▶ GIVEN REQUEST: Extract, from the records beneath this instruction, each line that contains the word "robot".

[Begin ITEMS]

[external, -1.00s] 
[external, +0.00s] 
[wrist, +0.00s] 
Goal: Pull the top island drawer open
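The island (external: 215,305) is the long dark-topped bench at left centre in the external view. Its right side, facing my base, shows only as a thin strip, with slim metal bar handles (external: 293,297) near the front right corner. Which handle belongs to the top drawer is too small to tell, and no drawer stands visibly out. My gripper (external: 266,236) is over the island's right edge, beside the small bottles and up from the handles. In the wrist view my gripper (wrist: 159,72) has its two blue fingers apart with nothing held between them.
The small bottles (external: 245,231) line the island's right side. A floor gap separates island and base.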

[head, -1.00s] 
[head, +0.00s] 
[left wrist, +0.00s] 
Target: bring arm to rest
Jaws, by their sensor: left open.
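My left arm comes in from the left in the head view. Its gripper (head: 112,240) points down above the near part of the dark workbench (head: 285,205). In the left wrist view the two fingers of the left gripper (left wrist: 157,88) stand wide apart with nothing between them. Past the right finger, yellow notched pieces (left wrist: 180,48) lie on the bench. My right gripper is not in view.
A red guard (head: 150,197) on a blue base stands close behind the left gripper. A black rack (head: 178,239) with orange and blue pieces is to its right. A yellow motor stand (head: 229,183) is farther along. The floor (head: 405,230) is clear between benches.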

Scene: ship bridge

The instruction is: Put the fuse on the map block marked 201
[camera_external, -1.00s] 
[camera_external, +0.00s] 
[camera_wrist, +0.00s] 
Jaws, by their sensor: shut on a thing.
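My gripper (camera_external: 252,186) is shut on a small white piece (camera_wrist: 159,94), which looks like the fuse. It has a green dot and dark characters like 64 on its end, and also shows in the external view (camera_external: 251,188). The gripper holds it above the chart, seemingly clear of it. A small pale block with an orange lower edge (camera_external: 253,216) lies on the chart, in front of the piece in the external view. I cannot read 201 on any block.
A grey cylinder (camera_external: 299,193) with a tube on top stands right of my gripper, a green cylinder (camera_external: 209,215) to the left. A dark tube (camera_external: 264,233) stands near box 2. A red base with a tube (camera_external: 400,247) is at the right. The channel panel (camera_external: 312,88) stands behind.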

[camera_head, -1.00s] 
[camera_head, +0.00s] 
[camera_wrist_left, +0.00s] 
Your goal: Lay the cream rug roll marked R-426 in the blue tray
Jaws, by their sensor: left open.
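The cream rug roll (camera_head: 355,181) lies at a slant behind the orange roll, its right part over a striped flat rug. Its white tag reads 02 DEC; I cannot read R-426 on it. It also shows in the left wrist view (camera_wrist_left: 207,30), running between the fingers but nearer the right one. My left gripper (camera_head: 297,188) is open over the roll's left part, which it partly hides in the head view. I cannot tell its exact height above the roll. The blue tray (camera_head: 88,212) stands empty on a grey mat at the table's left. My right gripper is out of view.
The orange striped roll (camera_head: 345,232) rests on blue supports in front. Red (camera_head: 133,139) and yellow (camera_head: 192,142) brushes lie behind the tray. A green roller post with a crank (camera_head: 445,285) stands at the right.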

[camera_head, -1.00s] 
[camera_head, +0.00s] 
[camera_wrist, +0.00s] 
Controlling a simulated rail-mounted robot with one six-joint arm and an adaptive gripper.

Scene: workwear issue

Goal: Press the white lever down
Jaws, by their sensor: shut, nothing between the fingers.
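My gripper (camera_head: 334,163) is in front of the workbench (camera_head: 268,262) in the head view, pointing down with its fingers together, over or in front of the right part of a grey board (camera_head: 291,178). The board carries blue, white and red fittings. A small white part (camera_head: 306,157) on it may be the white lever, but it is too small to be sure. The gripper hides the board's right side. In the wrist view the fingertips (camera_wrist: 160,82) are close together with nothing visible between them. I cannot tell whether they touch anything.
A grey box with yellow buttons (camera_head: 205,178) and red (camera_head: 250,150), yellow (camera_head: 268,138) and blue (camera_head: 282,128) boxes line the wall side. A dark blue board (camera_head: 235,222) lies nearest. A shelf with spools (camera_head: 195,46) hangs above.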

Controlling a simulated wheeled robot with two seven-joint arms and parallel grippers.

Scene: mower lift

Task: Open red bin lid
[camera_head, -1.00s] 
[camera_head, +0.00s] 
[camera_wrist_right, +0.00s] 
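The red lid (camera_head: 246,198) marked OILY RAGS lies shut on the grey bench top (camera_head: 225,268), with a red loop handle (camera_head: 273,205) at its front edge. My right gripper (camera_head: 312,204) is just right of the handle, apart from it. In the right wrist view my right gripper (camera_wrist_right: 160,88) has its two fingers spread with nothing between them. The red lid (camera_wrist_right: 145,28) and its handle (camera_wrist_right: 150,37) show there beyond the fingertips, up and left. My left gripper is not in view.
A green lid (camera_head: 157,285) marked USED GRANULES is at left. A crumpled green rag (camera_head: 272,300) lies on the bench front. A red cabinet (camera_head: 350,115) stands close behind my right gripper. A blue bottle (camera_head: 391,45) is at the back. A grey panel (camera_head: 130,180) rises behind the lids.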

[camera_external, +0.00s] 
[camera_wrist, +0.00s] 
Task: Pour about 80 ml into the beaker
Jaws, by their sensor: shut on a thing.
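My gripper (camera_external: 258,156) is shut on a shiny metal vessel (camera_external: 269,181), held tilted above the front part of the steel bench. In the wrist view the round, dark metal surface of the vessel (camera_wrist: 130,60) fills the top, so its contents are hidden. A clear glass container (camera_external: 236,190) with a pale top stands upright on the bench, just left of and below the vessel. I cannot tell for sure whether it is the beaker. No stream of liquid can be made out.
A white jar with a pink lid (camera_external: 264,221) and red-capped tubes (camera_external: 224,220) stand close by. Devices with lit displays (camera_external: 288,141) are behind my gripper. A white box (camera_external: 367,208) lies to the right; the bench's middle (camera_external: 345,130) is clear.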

[End ITEMS]

▶ SOLUTION TO THE EXERCISE:
Controlling a simulated rail-mounted robot with one six-joint arm and an adaptive gripper.
Controlling a simulated wheeled robot with two seven-joint arms and parallel grippers.

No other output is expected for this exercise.